Prosecutors have already begun implementing this legislation, despite a consensus among the state’s law enforcement agencies that it will cause crime stats to rise dramatically. Already, a female who slapped three Jewish women in Brooklyn last week has been released without bail.
Members of the Monsey community wondered about the statement by Rockland County Executive Ed Day, whose own harsh rhetoric against Jews is seen as contributing to the hate. Day condemned the “heinous attack,” but did not mention that it targeted Jews. His police chief said there was insufficient evidence to show it was a hate crime.

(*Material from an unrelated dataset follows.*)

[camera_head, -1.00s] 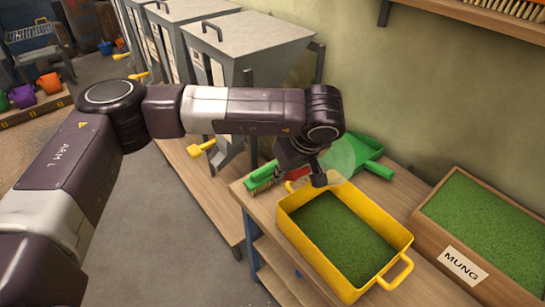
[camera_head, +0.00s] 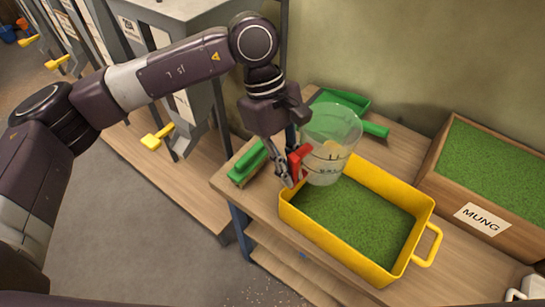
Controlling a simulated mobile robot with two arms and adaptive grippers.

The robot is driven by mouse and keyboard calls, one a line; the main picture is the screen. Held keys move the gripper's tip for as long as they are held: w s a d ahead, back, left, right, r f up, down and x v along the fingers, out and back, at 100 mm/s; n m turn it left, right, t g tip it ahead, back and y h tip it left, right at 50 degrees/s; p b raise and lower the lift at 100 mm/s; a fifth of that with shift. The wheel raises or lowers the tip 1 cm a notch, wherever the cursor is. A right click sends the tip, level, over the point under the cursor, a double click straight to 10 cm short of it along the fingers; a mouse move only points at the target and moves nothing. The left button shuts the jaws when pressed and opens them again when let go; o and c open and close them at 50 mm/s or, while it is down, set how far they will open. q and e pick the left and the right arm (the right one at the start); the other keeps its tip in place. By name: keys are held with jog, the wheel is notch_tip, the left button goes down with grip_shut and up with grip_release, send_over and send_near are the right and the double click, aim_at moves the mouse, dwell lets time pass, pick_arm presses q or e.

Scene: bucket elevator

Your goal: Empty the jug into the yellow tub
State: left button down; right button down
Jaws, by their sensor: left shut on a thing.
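The clear jug (camera_head: 325,165) with dark markings and a red handle (camera_head: 297,163) stands out over the back left corner of the yellow tub (camera_head: 345,252). It looks close to upright, and I see no beans in it; the green dustpan shows through its wall. My left gripper (camera_head: 289,174) is shut on the red handle at the jug's left side. The tub sits on the wooden bench and holds a wide layer of green beans. Whether the jug's base touches the beans or the tub I cannot tell. My right gripper is out of view.
A green dustpan (camera_head: 341,99) lies behind the jug, and a green brush (camera_head: 247,164) lies left of the tub. A wooden box labelled MUNG (camera_head: 482,218) stands at right. Grey hoppers with yellow handles (camera_head: 157,137) stand at left.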

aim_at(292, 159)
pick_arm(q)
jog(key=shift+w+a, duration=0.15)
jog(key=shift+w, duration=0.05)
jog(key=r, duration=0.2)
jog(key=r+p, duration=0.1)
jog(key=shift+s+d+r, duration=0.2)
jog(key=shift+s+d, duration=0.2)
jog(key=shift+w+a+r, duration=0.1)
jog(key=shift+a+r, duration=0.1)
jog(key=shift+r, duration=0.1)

The FBI arrived at the scene early Sunday, and the NYPD’s hate crime task force said it was closely following the investigation.
The quick arrest allayed immediate fears in the community, several local residents said, but the escalation in anti-Semitic acts is spooking them.
“Any suggestions,” asked Shoshana Bernstein, who lives nearby, “on how I tell my 11-year-old son there was a stabbing around the corner, without shattering his innocence?”